BNPL Solutions: Advantages and Constraints
Currently, the payment methods that everyone is trying to offer due to their popularity and positive impact on revenue include invoice payments, direct debt, and instalments through a BNPL solution.
Merchants who want to offer their customers the ability to pay whenever they want using the payment method they prefer experience an increase in sales which derives from a higher conversion rate, increased average basket size, and a loyal clientele who keeps coming back for more purchases.
When merchants introduce BNPL at checkout they are well aware of the risks connected to collaborating with a third-party provider:
- Lack of flexibility (as most BNPL providers simply offer a cookie-cutter solution to all merchants)
- Lack of transparency and control
- Potential issues connected to the reputability of the provider or suboptimal Standard Operating Procedures (SOPs) which could reflect poorly on the image of the merchant themselves
- Loss of business due to the business model of certain BNPL providers whose revenue partially derive from referral deals with other e-tailers
- Increased costs due to additional transaction fees
- Impact on conversion rate linked to a potentially negative brand perception of the BNPL partner
To circumvent these issues, some merchants take things into their own hands and consider providing an in-house solution to meet customers’ expectations at checkout.
But what are the implications?
In-House BNPL Solutions: Do they Make Sense?
Creating an own BNPL solution certainly presents a lot of advantages when it comes to flexibility as the solution can be completely customized to fit the store’s requirements, needs, and look and feel.
Additionally, all transactions are managed internally without the risk of losing business to competitors (through referral deals offered by a third-party provider), incurring reputational risk through bad practices, or losing control and money with each transaction.
But there are a series of issues and obstacles connected to vertical integration of BNPL processes.

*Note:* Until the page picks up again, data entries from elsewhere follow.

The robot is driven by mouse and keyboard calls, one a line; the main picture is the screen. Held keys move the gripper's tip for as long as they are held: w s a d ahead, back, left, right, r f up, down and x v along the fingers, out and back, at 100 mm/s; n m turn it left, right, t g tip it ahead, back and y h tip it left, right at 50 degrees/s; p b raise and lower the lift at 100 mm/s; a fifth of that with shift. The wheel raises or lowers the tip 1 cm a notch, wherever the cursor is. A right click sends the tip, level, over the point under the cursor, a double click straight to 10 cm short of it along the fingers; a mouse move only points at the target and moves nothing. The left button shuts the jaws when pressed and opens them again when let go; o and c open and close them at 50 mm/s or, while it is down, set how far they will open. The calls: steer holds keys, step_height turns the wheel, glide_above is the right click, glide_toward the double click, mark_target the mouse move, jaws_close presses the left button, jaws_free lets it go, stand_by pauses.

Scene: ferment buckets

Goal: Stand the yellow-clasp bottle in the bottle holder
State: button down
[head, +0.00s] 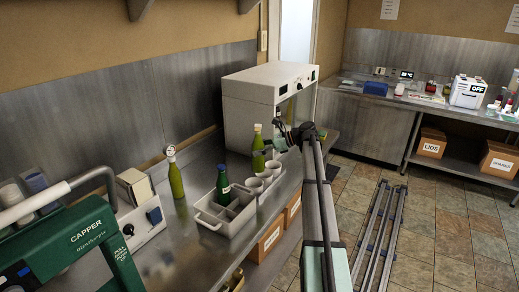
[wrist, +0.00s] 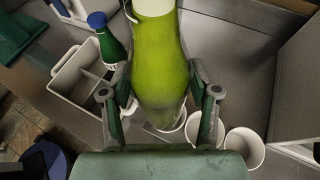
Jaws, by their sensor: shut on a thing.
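The bottle holder (head: 211,222) is a pale divided caddy on the steel counter; it also shows at the left in the wrist view (wrist: 62,82). A dark green bottle (head: 223,186) with a blue cap stands in one of its compartments, and others look empty. My gripper (head: 279,141) is shut on a yellow-green bottle (head: 258,153) behind the holder, with a yellowish top. In the wrist view the held bottle (wrist: 158,65) fills the middle between my gripper's fingers (wrist: 163,98). The clasp is not clear there. Its base is close to the cups; contact cannot be told.
Several white cups (head: 255,184) stand in a row beside the holder. Another green bottle (head: 176,180) with a white top stands farther left. A white cabinet (head: 250,98) is behind, and the green capper (head: 85,240) is at front left. Counter between is clear.

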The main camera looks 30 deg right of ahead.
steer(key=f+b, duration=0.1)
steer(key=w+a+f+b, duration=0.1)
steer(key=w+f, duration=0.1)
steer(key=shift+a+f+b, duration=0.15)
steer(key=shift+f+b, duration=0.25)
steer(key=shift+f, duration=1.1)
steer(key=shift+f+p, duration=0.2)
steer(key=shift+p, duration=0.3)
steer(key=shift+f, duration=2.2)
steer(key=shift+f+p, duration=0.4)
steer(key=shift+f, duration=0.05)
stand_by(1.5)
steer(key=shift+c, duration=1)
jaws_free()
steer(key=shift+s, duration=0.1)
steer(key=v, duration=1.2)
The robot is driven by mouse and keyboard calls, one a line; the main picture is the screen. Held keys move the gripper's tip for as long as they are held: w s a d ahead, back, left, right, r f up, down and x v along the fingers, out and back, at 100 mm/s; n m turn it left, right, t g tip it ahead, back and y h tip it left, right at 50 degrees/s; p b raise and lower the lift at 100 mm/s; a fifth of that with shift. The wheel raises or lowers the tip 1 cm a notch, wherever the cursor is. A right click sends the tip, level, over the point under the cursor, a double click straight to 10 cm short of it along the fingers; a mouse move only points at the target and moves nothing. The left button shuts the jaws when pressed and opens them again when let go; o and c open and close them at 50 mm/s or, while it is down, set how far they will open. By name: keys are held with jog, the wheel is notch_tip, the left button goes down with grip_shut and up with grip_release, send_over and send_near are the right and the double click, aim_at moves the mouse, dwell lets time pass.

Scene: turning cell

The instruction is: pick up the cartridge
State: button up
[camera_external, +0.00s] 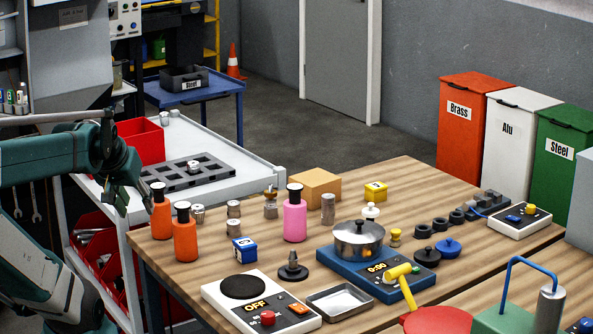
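No object is clearly marked as the cartridge, and I cannot tell which one it is. Candidates on the wooden table (420,190) include a grey-brown cylinder (328,209), standing upright right of the pink bottle (295,217), and smaller metal cylinders (233,209) left of it. My gripper (132,207) is at the left, above the table's left corner and close to an orange bottle (161,212). Its fingers point down and look apart, with nothing seen between them. Whether it touches the bottle is unclear.
A second orange bottle (185,232), a blue box (244,250) and a cardboard block (315,186) stand nearby. A pot (358,240) sits on a blue hot plate; a white hot plate (225,314) is in front. A white cart (215,141) with a grey tray adjoins behind.

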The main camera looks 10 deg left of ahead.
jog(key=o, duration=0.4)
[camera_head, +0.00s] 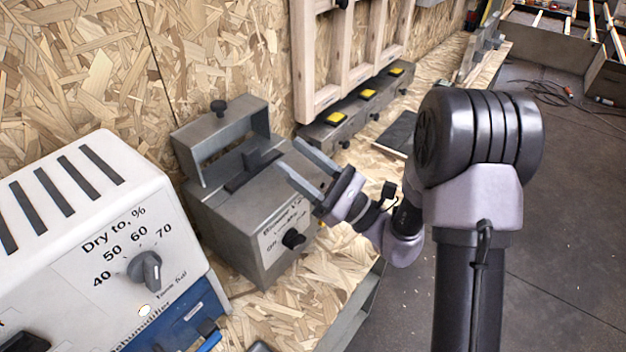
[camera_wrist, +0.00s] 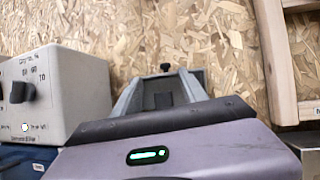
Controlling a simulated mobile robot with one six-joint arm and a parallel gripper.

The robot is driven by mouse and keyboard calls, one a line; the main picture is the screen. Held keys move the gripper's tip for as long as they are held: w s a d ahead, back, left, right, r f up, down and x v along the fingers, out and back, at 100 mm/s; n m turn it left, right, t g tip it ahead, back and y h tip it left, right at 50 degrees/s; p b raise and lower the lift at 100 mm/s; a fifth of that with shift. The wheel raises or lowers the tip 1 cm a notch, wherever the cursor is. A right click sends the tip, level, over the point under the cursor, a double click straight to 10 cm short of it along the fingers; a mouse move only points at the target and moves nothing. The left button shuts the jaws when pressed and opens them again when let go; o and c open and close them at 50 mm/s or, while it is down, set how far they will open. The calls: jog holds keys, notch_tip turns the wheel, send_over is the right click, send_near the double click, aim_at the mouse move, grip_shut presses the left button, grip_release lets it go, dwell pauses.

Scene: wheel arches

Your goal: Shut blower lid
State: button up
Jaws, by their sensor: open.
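The blower (camera_head: 240,225) is a grey metal box with a dark knob on its front, standing on the chipboard bench against the wall. Its lid (camera_head: 222,127) is a grey frame with a small black knob on top. The lid stands raised at the back, tilted up from the box. In the wrist view the lid's black knob (camera_wrist: 165,67) shows ahead. My gripper (camera_head: 288,156) is open and empty, its two fingers over the right side of the blower's top, apart from the lid. Whether the fingers touch the box is unclear.
A white and blue dryer box (camera_head: 95,215) with a dial stands left of the blower. Grey units with yellow tops (camera_head: 368,95) and a wooden frame (camera_head: 325,60) are to the right along the wall. Bench space in front of the blower is clear.

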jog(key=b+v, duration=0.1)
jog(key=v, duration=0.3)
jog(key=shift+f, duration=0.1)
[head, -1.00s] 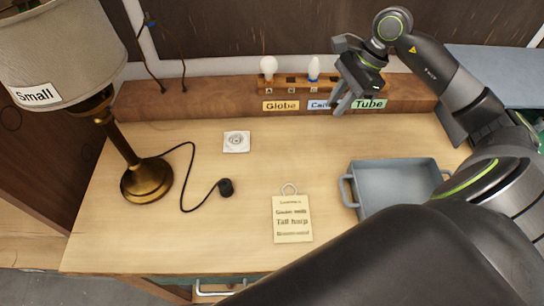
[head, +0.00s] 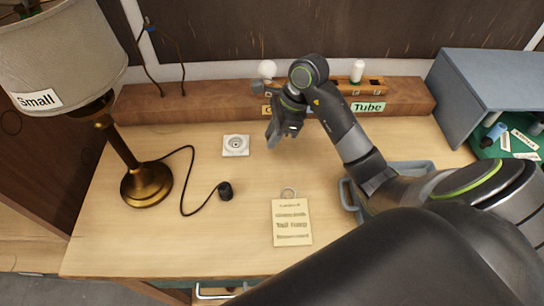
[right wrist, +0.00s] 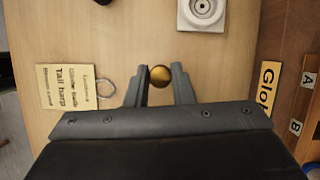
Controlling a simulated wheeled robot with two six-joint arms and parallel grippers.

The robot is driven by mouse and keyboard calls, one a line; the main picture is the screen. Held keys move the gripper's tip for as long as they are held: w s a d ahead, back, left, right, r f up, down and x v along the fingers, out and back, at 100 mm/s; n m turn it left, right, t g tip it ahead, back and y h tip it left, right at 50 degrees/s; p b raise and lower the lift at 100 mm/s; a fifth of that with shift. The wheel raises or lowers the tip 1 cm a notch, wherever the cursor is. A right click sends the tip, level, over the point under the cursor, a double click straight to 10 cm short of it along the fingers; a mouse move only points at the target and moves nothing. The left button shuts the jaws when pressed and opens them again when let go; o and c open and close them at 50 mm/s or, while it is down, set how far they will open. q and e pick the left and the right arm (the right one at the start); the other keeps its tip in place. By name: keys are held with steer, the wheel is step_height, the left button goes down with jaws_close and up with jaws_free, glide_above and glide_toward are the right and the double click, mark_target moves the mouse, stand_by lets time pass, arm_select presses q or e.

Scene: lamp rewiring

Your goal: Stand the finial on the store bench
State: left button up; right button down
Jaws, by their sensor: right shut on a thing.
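The finial (right wrist: 160,76) is a small round brass ball in the right wrist view, between the fingertips of my right gripper (right wrist: 160,88). The jaws are shut on it. In the head view my right gripper (head: 275,136) is over the wooden bench (head: 130,235), right of the white socket plate (head: 236,145); the finial cannot be made out there. I cannot tell which surface is the store bench. A brass lamp (head: 147,184) with a shade marked Small stands on the left. My left gripper is not in view.
A bulb rack (head: 375,87) with Globe and Tube labels is at the back. A yellow card (head: 291,222) and a black cord plug (head: 225,190) lie mid-bench. My arm partly covers a grey tray (head: 347,196). A blue-grey shelf (head: 475,85) stands right.

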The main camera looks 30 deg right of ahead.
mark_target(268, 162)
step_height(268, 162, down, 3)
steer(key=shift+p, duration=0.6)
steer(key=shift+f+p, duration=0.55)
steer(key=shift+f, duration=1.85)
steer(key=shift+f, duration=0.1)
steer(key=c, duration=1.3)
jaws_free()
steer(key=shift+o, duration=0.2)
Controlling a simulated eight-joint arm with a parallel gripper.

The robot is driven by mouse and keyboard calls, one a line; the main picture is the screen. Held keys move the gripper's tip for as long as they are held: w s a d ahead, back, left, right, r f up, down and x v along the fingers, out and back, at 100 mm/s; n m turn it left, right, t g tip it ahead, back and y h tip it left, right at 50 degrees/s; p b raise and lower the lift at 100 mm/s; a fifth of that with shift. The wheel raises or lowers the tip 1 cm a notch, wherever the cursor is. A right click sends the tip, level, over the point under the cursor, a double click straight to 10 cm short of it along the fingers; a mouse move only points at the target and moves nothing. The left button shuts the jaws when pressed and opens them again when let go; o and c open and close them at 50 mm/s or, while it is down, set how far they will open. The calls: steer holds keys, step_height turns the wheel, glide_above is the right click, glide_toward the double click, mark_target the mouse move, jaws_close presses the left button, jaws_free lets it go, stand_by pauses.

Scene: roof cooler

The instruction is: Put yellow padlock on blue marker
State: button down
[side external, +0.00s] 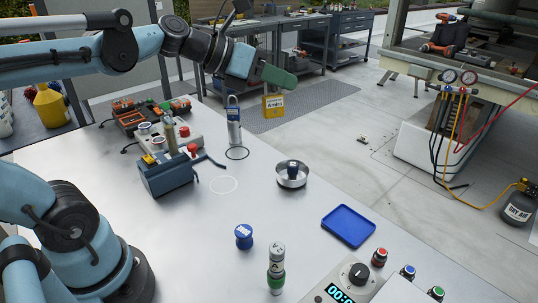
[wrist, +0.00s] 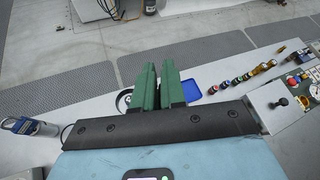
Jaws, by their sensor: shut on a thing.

Impact on Resources and Fraud Risk
The first issue is connected to capabilities and costs. BNPL services involve specific processes aimed at managing risk effectively. Responsible BNPL companies work with state-of-the-art fraud detection technology, top risk management experts, and external business partners to minimize the risk of default for payments while also maximizing acceptance rate (avoiding false negatives.)
This is the reason why respectable BNPL companies have large risk management units, constantly look for the best partners when it comes to data and information and invest a substantial portion of their revenue into R&D to keep improving accuracy.
Additionally, BNLP providers can cross-reference and leverage thousands of data points across different stores to gauge the risk of each transaction whereas e-commerce providers who opt for an in-house solution can only use available data collected through their own platform.
The BNPL sector is associated with high overhead costs linked to complex operations and expertise.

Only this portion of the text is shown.